Integrated networks also require policies and procedures for interaction with the OT systems to codify the security requirements and methodologies. While technology does not remove the human component from the equation, many policies and procedures can be enforced automatically through the system. The OT systems implemented, with all their varied interconnections, are designed to increase the efficiency and decision-making processes that are required to be executed by individuals.
A network topology designed for defense in depth offers layers of protection but has no specific first or last line of defense. Regardless of the threat vector or entry point, the defense in depth network allows for the deterrence, detection, defense, and response and recovery from an event. These techniques can be applied to both on-premise and cloud-hosted environments.
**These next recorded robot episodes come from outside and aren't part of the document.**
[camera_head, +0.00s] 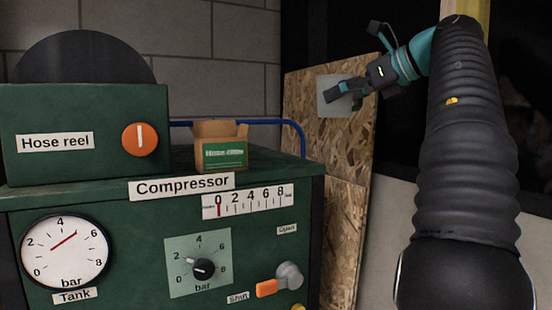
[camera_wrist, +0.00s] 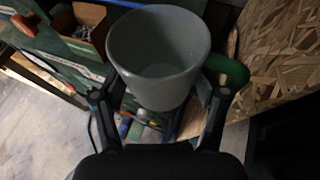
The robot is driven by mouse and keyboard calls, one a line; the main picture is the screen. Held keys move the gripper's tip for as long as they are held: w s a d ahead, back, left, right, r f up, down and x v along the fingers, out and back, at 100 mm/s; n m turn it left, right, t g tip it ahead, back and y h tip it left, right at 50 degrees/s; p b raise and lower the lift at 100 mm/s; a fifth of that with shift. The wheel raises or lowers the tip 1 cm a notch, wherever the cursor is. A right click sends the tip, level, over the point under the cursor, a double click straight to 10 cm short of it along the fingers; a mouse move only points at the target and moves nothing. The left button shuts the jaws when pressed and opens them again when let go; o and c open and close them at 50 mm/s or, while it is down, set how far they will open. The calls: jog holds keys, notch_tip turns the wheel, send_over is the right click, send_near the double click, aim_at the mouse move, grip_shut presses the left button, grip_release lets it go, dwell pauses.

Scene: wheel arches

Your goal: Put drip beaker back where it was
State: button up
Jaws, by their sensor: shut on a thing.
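In the head view the beaker (camera_head: 329,103) is a pale grey shape at the fingers of my gripper (camera_head: 346,92), in front of the chipboard panel and right of the compressor. It is held in the air and looks roughly upright. The fingers hide part of it.
The green compressor cabinet (camera_head: 130,225) carries a hose reel box (camera_head: 80,150) and an open cardboard box (camera_head: 220,155). A blue rail (camera_head: 298,130) runs behind. A chipboard panel (camera_head: 345,150) stands close to the beaker. The wrist view shows bare floor (camera_wrist: 40,130) at lower left.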

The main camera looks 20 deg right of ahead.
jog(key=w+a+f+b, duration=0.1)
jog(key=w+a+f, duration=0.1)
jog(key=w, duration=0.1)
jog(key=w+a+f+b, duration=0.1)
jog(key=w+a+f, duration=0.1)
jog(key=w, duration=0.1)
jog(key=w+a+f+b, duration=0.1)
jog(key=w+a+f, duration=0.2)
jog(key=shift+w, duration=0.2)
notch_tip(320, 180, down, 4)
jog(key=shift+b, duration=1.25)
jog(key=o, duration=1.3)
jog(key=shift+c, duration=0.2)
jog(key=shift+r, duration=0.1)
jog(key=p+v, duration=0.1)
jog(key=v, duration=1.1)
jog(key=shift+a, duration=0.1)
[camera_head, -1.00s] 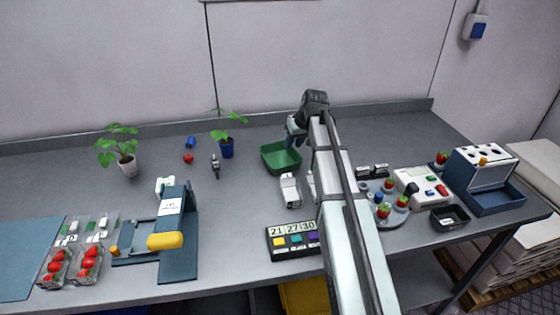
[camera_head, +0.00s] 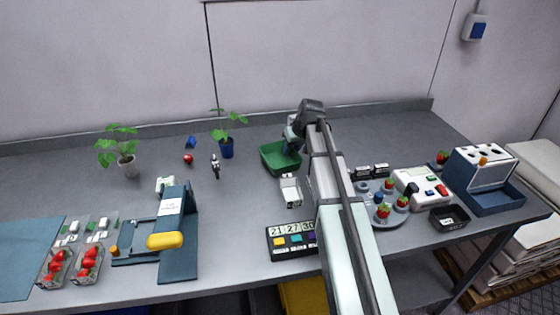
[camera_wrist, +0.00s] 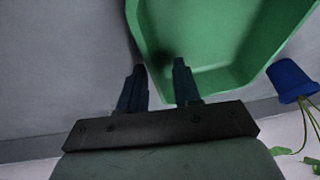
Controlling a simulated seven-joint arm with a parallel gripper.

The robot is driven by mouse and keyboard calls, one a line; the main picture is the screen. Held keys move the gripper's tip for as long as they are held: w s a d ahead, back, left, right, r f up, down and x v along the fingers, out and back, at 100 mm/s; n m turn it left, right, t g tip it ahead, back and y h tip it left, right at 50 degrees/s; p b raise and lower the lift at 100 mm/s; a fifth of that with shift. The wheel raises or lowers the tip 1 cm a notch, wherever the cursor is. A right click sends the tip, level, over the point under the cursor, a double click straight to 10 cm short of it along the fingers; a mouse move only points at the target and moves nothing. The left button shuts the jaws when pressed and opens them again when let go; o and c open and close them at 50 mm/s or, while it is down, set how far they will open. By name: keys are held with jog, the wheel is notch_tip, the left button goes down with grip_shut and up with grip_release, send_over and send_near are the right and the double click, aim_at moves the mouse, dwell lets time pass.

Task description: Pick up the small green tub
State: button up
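The small green tub (camera_head: 272,166) stands on the grey table, open side up and looking empty. In the wrist view the tub (camera_wrist: 215,40) fills the upper middle and right. My gripper (camera_wrist: 158,68) is open, its two dark fingers apart. One finger shows outside the tub's wall and the other over its inside, so the wall lies between them in the picture. I cannot tell whether they touch it. In the head view my gripper (camera_head: 292,150) is at the tub's right side, and my arm hides part of that area.
A blue-potted plant (camera_head: 227,148) stands left of the tub, and the blue pot (camera_wrist: 290,80) shows in the wrist view. A white box (camera_head: 290,190) is just in front of the tub. A round plate with strawberries (camera_head: 385,215) lies right of my arm. The table behind the tub is clear.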

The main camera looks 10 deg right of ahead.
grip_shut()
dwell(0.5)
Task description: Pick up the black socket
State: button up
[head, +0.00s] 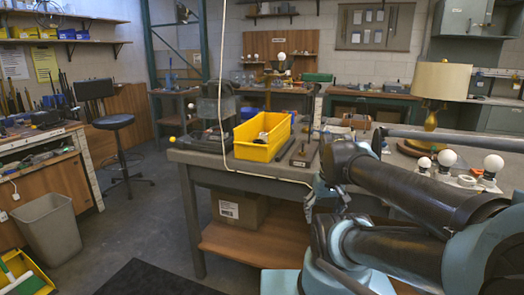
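I cannot make out the black socket for certain. A small dark and pale part (263,136) sits in the yellow bin (258,151) on the grey workbench (222,168); it is too small to tell what it is. A dark block with a thin upright rod (303,154) stands just right of the bin. My arm comes in from the lower right and covers part of the bench.
Several white bulbs (447,158) stand on the right of the bench, near a lamp with a beige shade (441,81). A cardboard box (239,209) rests on the shelf below. A stool (114,121) and waste bin (49,223) stand left. Floor left of the bench is open.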

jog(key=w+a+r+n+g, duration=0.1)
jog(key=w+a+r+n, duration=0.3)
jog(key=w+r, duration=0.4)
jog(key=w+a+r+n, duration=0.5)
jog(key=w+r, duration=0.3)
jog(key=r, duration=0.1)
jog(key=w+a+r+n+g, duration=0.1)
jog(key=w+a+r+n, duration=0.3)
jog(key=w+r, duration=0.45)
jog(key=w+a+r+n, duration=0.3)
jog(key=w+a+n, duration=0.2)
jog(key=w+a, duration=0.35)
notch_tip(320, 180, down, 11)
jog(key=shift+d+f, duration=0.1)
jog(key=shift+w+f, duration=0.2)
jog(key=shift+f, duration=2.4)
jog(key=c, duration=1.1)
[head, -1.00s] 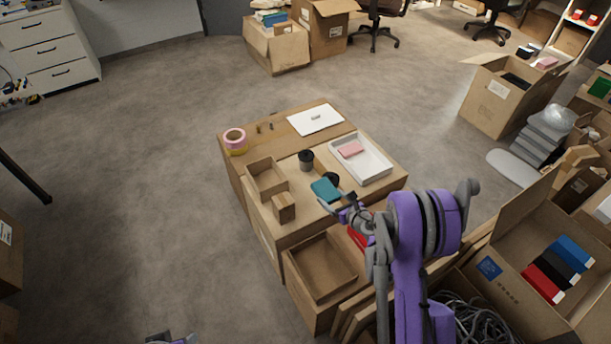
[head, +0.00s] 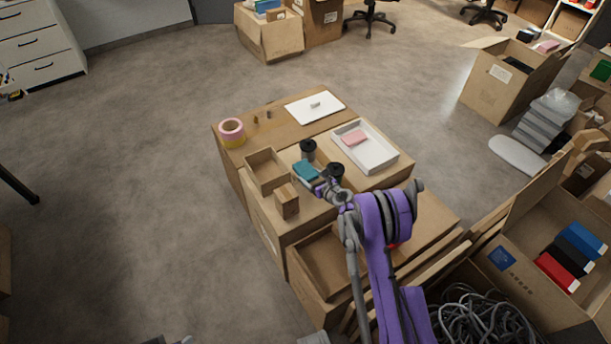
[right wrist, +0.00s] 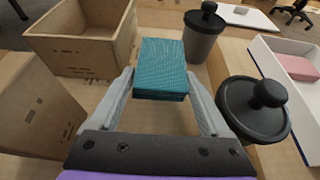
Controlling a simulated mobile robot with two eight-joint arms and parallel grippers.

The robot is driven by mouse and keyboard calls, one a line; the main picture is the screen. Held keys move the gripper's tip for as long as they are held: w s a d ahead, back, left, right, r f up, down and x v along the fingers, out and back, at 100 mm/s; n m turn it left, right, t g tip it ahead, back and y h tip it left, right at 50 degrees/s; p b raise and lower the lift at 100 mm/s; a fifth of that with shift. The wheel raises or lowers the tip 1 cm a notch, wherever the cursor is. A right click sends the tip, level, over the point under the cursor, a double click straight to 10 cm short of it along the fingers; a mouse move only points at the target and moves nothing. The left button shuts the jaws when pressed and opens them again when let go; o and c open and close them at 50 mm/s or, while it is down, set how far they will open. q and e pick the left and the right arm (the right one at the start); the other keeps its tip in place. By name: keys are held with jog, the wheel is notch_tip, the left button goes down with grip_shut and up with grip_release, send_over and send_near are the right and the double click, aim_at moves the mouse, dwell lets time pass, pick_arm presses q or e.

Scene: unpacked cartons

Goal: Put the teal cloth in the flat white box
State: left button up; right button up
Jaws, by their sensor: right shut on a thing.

Risk mitigation begins with understanding the threats and potential consequences. “One size fits all” cannot apply when it comes to cybersecurity in OT systems. Each utility must perform its own analysis and must do so with openness and honesty. It takes commitment from organizational leadership to develop a vision of how OT systems will be leveraged within the utility. Policies and procedures must enforce the vision including risk-informed engineering. Budget and staff need to be committed to implement, monitor and maintain the systems to achieve the vision within acceptable risk tolerance.
In conclusion, disaster recovery and emergency response plans must be developed for when an event occurs. Risk cannot be eliminated, only mitigated to within acceptable tolerances, and disasters do not arrive when it is convenient. Finally, since risks and threats are continuously evolving, risk management must also be incorporated as a continuous lifecycle, requiring utilities to review and update risk mitigations for changes in risk tolerance or threat vectors on an ongoing basis.